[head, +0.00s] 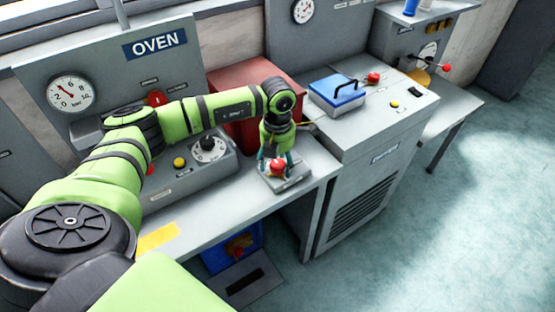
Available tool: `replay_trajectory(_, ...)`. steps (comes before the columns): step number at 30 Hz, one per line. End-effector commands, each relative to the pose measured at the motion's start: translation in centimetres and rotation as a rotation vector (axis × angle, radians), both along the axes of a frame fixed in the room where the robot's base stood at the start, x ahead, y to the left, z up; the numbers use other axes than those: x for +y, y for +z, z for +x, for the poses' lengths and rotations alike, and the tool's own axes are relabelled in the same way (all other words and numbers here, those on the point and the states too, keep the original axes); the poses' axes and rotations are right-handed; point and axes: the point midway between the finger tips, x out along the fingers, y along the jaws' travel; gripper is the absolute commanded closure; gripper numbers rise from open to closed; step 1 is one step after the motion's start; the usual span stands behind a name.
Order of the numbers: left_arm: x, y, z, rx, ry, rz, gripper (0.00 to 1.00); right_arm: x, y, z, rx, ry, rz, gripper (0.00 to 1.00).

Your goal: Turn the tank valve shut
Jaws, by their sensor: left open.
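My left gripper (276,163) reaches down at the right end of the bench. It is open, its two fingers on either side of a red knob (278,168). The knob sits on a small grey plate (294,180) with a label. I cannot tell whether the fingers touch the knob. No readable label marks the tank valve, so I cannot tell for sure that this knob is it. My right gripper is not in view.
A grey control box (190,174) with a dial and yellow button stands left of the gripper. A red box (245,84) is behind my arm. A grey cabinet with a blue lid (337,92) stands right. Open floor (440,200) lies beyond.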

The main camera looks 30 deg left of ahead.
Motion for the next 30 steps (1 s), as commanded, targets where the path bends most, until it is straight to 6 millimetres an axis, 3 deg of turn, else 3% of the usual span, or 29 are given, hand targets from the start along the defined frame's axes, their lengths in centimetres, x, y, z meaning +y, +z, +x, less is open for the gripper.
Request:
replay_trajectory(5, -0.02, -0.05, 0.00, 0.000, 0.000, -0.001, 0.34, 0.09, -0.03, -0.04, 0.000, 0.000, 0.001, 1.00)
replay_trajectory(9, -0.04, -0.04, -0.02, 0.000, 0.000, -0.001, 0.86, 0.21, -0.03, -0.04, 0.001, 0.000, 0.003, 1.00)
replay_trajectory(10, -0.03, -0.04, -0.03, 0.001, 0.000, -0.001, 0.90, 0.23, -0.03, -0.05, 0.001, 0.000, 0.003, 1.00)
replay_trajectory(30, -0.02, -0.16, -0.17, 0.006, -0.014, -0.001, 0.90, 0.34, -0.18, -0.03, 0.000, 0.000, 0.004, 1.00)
○ ○ ○
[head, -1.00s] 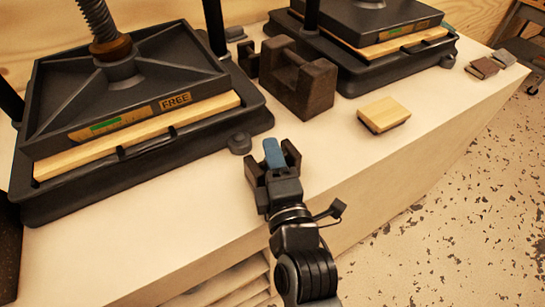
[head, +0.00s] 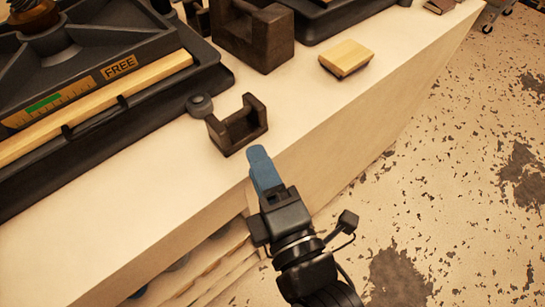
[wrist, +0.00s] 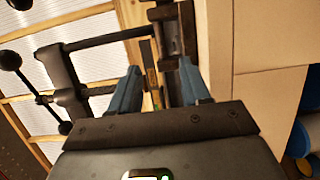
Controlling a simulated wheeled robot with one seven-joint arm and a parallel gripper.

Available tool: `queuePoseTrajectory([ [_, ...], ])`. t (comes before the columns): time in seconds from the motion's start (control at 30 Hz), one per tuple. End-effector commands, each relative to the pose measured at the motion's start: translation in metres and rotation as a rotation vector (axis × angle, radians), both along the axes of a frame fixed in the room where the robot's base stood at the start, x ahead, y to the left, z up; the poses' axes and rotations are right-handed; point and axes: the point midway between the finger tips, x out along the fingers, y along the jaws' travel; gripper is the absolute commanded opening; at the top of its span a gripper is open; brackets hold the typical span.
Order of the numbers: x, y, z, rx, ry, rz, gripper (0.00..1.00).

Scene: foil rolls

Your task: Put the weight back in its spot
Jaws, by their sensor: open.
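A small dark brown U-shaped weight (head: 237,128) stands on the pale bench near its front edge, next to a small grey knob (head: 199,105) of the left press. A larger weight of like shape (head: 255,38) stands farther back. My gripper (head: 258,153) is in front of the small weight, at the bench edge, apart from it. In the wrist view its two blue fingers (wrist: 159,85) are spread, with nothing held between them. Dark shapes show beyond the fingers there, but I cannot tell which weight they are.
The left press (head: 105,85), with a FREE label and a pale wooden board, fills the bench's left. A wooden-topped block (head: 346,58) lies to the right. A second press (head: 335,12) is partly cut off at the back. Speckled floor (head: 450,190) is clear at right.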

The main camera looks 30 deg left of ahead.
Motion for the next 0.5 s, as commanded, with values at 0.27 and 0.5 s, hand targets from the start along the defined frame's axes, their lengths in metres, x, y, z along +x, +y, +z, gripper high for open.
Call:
○ ○ ○
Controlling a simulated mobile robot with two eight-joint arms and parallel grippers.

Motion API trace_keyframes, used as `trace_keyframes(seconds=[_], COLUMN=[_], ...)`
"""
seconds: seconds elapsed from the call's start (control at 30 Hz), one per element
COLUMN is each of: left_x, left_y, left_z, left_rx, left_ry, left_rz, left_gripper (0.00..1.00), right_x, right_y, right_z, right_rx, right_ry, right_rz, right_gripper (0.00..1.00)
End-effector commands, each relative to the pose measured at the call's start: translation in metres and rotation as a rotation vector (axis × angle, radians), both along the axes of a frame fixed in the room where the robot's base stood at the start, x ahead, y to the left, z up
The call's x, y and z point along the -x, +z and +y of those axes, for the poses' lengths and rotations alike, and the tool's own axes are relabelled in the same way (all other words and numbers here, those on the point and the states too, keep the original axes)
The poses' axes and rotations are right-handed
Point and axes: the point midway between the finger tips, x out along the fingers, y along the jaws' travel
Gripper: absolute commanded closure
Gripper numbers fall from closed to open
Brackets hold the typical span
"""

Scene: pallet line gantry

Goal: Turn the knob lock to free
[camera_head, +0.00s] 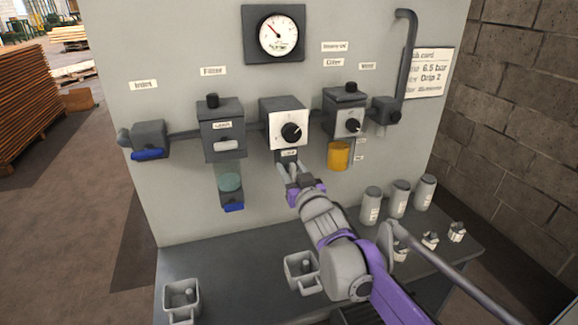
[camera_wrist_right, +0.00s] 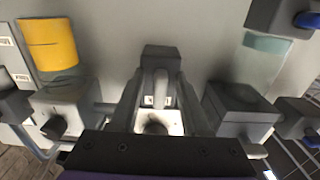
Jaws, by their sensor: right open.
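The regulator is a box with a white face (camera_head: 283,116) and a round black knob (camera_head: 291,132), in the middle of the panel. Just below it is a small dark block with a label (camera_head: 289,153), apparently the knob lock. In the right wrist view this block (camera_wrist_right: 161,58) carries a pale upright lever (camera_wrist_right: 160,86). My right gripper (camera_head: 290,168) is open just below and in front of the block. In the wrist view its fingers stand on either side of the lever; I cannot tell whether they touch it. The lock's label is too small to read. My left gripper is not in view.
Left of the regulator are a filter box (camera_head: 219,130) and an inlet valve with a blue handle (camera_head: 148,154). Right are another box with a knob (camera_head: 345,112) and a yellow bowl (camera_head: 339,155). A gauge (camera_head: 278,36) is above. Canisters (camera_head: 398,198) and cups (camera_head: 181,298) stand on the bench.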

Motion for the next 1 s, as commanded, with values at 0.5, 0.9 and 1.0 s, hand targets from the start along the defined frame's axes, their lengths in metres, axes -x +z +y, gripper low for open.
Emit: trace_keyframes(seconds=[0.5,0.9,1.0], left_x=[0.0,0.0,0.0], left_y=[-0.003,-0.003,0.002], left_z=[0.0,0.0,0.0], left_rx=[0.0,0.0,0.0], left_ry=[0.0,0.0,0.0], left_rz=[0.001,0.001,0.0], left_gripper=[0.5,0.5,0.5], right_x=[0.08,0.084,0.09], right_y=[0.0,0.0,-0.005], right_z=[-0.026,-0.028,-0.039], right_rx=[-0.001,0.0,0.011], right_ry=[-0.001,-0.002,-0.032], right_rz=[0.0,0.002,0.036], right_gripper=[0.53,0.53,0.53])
○ ○ ○
To be done: Pick every line with "Order" in it and copy it.

Solution to this problem:
Order of the numbers: left_arm: x, y, z, rx, ry, rz, gripper (0.00 to 1.00); right_arm: x, y, z, rx, ry, rz, gripper (0.00 to 1.00).
Order of the numbers: x, y, z, rx, ry, rz, gripper (0.00..1.00).

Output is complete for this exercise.